+++ The input
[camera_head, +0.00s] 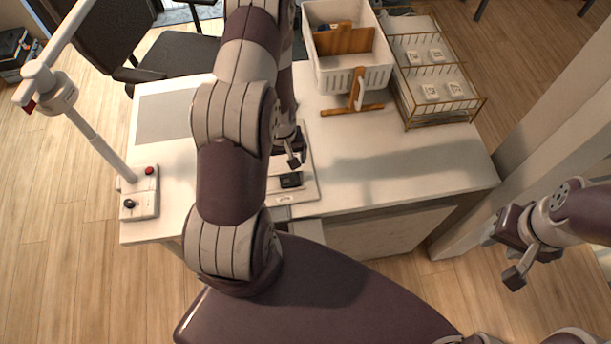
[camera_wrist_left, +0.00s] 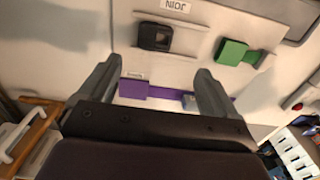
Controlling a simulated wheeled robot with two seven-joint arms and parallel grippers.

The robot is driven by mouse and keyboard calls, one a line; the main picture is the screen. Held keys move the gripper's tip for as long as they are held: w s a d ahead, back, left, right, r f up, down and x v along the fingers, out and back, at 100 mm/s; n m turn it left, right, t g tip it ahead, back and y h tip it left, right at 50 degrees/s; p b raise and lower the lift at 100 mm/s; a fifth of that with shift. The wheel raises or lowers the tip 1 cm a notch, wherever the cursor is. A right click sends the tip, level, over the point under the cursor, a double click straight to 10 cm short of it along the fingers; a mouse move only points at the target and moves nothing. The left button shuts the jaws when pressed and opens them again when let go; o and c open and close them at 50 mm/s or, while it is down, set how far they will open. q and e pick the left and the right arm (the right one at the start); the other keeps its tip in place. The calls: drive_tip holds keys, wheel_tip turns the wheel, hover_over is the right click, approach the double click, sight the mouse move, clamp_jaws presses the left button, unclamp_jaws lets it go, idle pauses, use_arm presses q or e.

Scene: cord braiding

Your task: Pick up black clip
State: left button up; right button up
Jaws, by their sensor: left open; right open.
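The black clip (camera_head: 291,180) lies on a pale board on the desk, close to the board's near edge. In the left wrist view the black clip (camera_wrist_left: 155,37) lies beyond my open fingers, roughly between their lines, beside a "JOIN" label. My left gripper (camera_head: 293,158) is open and empty, near the clip and apart from it; it also shows in the left wrist view (camera_wrist_left: 158,68). My right gripper (camera_head: 514,272) is open and empty, off to the right away from the desk. My left arm hides part of the board.
The wrist view shows a green clip (camera_wrist_left: 232,52) and a purple clip (camera_wrist_left: 133,90) on the board. A white basket (camera_head: 348,70) and a wire rack (camera_head: 437,75) stand at the back. A button box (camera_head: 140,200) is at left. The desk's right part (camera_head: 420,160) is clear.

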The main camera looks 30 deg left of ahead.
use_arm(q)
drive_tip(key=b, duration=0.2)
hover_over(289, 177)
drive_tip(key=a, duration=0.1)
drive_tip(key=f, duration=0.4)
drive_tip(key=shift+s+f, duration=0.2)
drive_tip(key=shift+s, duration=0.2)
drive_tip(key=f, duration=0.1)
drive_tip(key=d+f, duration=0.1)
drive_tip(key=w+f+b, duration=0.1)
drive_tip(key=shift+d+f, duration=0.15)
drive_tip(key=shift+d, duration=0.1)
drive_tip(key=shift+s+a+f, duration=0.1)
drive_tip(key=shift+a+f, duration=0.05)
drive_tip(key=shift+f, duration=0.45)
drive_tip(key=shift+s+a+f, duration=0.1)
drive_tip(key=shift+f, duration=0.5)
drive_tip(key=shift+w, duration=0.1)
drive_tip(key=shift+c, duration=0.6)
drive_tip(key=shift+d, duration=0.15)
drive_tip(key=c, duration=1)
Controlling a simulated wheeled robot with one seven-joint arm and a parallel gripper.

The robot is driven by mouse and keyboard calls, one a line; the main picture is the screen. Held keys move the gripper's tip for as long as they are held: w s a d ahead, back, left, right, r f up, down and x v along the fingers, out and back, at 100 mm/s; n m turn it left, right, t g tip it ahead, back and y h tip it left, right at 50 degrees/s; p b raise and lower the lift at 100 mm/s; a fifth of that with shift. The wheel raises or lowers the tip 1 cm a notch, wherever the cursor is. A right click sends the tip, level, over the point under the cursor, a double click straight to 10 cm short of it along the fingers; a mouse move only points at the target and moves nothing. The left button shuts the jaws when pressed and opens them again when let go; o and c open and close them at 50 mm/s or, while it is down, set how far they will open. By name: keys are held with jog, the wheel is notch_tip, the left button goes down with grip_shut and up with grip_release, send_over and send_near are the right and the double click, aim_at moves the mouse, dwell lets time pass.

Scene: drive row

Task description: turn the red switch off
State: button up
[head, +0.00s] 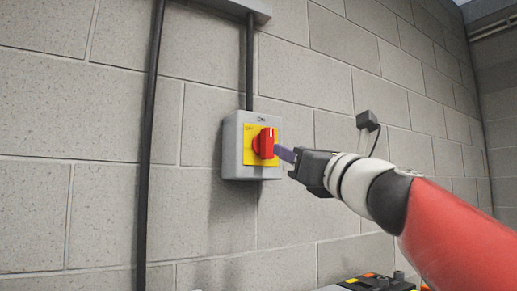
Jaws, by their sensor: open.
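The red switch (265,143) is a rotary handle on a yellow plate (249,155), on the front of a grey box (232,139) fixed to the block wall. Its grip stands upright. Small lettering shows above the plate and at its left edge; the top mark seems to read ON. My gripper (282,153) reaches in from the right, with its purplish fingers level with the handle and just beside its right side. In this view I cannot tell whether the fingertips touch the handle or straddle it.
A dark vertical conduit (149,145) runs down the wall left of the box. Another conduit (250,65) enters the box from above. A small black fitting (367,121) with a cable is on the wall behind my arm. Dark equipment (375,282) stands at the bottom.

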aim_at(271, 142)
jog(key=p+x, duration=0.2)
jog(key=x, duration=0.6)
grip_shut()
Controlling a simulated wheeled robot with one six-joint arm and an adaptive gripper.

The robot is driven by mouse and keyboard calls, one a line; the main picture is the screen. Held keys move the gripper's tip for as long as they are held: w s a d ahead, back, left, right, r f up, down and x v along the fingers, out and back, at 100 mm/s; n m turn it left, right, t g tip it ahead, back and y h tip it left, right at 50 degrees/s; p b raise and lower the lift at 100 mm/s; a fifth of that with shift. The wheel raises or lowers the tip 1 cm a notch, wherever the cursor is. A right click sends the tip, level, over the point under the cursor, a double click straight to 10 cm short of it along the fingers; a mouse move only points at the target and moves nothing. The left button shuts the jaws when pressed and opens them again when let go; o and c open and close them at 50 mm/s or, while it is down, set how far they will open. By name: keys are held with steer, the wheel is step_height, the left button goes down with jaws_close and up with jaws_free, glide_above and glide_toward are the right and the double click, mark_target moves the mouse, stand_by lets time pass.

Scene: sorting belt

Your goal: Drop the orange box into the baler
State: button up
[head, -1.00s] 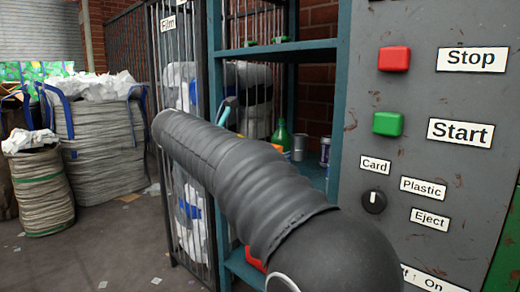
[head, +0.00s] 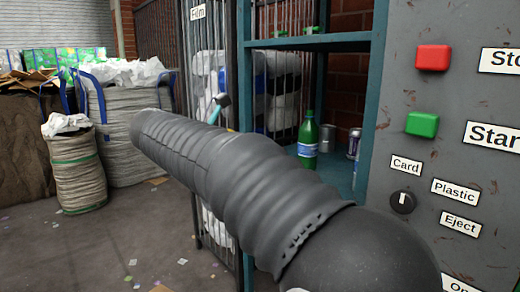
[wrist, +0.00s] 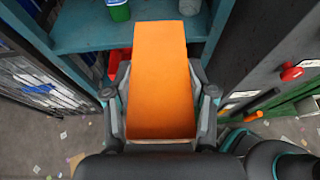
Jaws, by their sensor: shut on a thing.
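The orange box (wrist: 160,80) is upright in the wrist view, between the two fingers of my gripper (wrist: 160,98). My gripper is shut on the box's sides. In the head view my dark arm hides the box and most of the gripper. The grey panel (head: 400,120) at the right of the head view looks like the baler's control face. It has a red Stop button (head: 432,57), a green Start button (head: 422,124) and a knob (head: 403,202) by the Card, Plastic and Eject labels. The baler's opening is not clearly seen.
A teal shelf (head: 310,43) holding a green bottle (head: 308,140) and cans stands left of the panel. A barred cage (head: 200,60) labelled Film is beside it. Stuffed sacks (head: 125,140) stand at the far left. The floor (head: 110,245) at lower left is open, with small scraps.

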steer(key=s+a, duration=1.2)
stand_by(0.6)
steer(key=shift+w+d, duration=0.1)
++++++
• Directive: Any pictures should be dropped; transcribe the rest of the records above exactly.

• Correct result:
[camera_head, +0.00s] 
[camera_wrist_left, +0.00s] 
Controlling a simulated wheeled robot with two seven-joint arms and parallel grippers.

The robot is driven by mouse and keyboard calls, one a line; the main picture is the screen. Held keys move the gripper's tip for as long as they are held: w s a d ahead, back, left, right, r f up, down and x v along the fingers, out and back, at 100 mm/s; n m turn it left, right, t g tip it ahead, back and y h tip it left, right at 50 degrees/s; p b raise and lower the lift at 100 mm/s; a fifth of that with shift. The wheel raises or lowers the tip 1 cm a notch, wherever the cursor is. A right click sends the tip, level, over the point under the cursor, a double click straight to 10 cm short of it along the fingers; a mouse move only points at the target and moves nothing. The left button shuts the jaws when pressed and opens them again when let go; o and c open and close them at 50 mm/s or, while it is down, set how far they will open. q and e pick the left and the right arm (the right one at the start); the other keeps its tip in place. The calls: drive_tip holds keys, wheel_tip turns the wheel, hover_over is the right click, approach the double click, sight the mouse move, clamp_jaws presses the left button, unclamp_jaws lets it go, idle pauses, use_arm presses q or e.

Scene: cord braiding

Your task: Pick up black clip
State: left button up; right button up
Jaws, by their sensor: left open; right open.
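The black clip (camera_head: 291,180) lies on a pale board on the desk, close to the board's near edge. In the left wrist view the black clip (camera_wrist_left: 155,37) lies beyond my open fingers, roughly between their lines, beside a "JOIN" label. My left gripper (camera_head: 293,158) is open and empty, near the clip and apart from it; it also shows in the left wrist view (camera_wrist_left: 158,68). My right gripper (camera_head: 514,272) is open and empty, off to the right away from the desk. My left arm hides part of the board.
The wrist view shows a green clip (camera_wrist_left: 232,52) and a purple clip (camera_wrist_left: 133,90) on the board. A white basket (camera_head: 348,70) and a wire rack (camera_head: 437,75) stand at the back. A button box (camera_head: 140,200) is at left. The desk's right part (camera_head: 420,160) is clear.

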The main camera looks 30 deg left of ahead.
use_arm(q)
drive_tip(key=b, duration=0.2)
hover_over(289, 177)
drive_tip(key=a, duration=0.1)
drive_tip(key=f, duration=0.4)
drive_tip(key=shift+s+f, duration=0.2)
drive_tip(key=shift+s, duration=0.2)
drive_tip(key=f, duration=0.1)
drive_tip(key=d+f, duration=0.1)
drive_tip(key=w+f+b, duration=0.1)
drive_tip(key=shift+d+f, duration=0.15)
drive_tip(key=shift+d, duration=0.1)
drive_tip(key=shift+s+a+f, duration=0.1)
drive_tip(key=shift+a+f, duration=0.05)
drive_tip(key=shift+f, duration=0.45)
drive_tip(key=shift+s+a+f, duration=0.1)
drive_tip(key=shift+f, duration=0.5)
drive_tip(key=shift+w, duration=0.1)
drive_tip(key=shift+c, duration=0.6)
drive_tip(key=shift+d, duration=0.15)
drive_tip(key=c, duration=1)
Controlling a simulated wheeled robot with one seven-joint arm and a parallel gripper.

The robot is driven by mouse and keyboard calls, one a line; the main picture is the screen. Held keys move the gripper's tip for as long as they are held: w s a d ahead, back, left, right, r f up, down and x v along the fingers, out and back, at 100 mm/s; n m turn it left, right, t g tip it ahead, back and y h tip it left, right at 50 degrees/s; p b raise and lower the lift at 100 mm/s; a fifth of that with shift. The wheel raises or lowers the tip 1 cm a notch, wherever the cursor is. A right click sends the tip, level, over the point under the cursor, a double click straight to 10 cm short of it along the fingers; a mouse move only points at the target and moves nothing. The left button shuts the jaws when pressed and opens them again when let go; o and c open and close them at 50 mm/s or, while it is down, set how far they will open. By name: keys are held with jog, the wheel is notch_tip, the left button goes down with grip_shut and up with grip_release, send_over and send_near are the right and the double click, aim_at moves the mouse, dwell lets time pass.

Scene: drive row

Task description: turn the red switch off
State: button up
[head, +0.00s] 
Jaws, by their sensor: open.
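The red switch (265,143) is a rotary handle on a yellow plate (249,155), on the front of a grey box (232,139) fixed to the block wall. Its grip stands upright. Small lettering shows above the plate and at its left edge; the top mark seems to read ON. My gripper (282,153) reaches in from the right, with its purplish fingers level with the handle and just beside its right side. In this view I cannot tell whether the fingertips touch the handle or straddle it.
A dark vertical conduit (149,145) runs down the wall left of the box. Another conduit (250,65) enters the box from above. A small black fitting (367,121) with a cable is on the wall behind my arm. Dark equipment (375,282) stands at the bottom.

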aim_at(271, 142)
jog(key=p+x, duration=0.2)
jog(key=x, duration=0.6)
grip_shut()
Controlling a simulated wheeled robot with one six-joint arm and an adaptive gripper.

The robot is driven by mouse and keyboard calls, one a line; the main picture is the screen. Held keys move the gripper's tip for as long as they are held: w s a d ahead, back, left, right, r f up, down and x v along the fingers, out and back, at 100 mm/s; n m turn it left, right, t g tip it ahead, back and y h tip it left, right at 50 degrees/s; p b raise and lower the lift at 100 mm/s; a fifth of that with shift. The wheel raises or lowers the tip 1 cm a notch, wherever the cursor is. A right click sends the tip, level, over the point under the cursor, a double click straight to 10 cm short of it along the fingers; a mouse move only points at the target and moves nothing. The left button shuts the jaws when pressed and opens them again when let go; o and c open and close them at 50 mm/s or, while it is down, set how far they will open. By name: keys are held with steer, the wheel is step_height, the left button goes down with jaws_close and up with jaws_free, glide_above and glide_toward are the right and the double click, mark_target moves the mouse, stand_by lets time pass.

Scene: sorting belt

Your goal: Drop the orange box into the baler
State: button up
[head, -1.00s] 
[head, +0.00s] 
[wrist, +0.00s] 
Jaws, by their sensor: shut on a thing.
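The orange box (wrist: 160,80) is upright in the wrist view, between the two fingers of my gripper (wrist: 160,98). My gripper is shut on the box's sides. In the head view my dark arm hides the box and most of the gripper. The grey panel (head: 400,120) at the right of the head view looks like the baler's control face. It has a red Stop button (head: 432,57), a green Start button (head: 422,124) and a knob (head: 403,202) by the Card, Plastic and Eject labels. The baler's opening is not clearly seen.
A teal shelf (head: 310,43) holding a green bottle (head: 308,140) and cans stands left of the panel. A barred cage (head: 200,60) labelled Film is beside it. Stuffed sacks (head: 125,140) stand at the far left. The floor (head: 110,245) at lower left is open, with small scraps.

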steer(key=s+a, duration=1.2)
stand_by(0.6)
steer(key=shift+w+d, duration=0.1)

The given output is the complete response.